Mazda has obviously spent plenty of time monitoring human behaviour, given the company understands that there is theoretical joy to be derived from travelling at a speed the human body was never designed to access.
Think about it: in evolutionary terms, we’re designed - at best - to run quickly. therefore there is enjoyment from any speed beyond that according to Mazda.
“A direct response feels firmer, more comfortable, more confidence-inspiring for the driver,” Coleman goes on to say. “The way you tune throttle response is an example of that, and we are tuning for that. We want the driver connected to the vehicle and to feel as if they are connected to the vehicle at all times.”

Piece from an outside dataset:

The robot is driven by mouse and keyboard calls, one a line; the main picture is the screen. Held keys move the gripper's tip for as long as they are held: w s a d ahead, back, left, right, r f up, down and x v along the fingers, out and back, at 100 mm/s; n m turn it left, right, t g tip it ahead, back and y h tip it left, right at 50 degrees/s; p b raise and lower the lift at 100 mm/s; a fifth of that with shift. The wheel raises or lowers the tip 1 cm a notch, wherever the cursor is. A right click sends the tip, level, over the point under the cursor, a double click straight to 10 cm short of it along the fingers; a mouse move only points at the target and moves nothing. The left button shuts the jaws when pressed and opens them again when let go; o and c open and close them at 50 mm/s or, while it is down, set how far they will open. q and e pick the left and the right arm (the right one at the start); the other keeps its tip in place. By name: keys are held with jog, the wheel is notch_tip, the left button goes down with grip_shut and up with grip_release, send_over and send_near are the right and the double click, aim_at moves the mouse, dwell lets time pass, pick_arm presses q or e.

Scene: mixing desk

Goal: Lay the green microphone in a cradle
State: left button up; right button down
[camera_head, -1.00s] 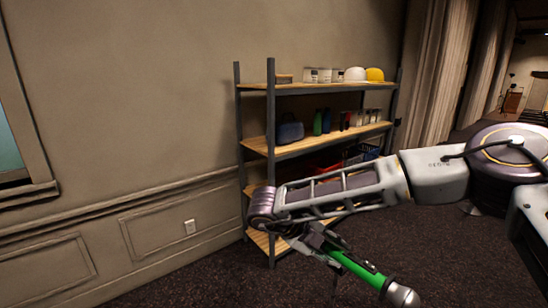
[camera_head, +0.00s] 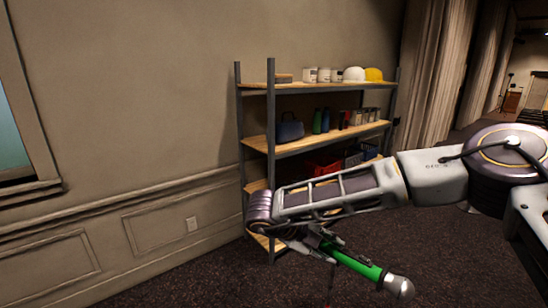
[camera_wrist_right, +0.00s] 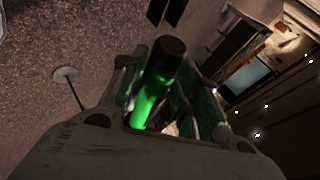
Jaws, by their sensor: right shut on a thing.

Mazda is adamant its future lies in delivering a premium experience, without the premium price tag. Engineers from the North American arm tell CarAdvice that Mazda wants to challenge conventional thinking, deliver best-in-class driving dynamics, and perhaps most importantly, create a premium experience.
“Premium doesn’t necessarily mean premium priced,” Coleman says. “It doesn’t mean luxury either.
"Premium is about the experience, the way the vehicle feels, the way it’s put together, does the vehicle do what you naturally think it will do?” Coleman goes on to explain that Mazda sees value for money as an important perception for any prospective Mazda buyer, or indeed, current owner.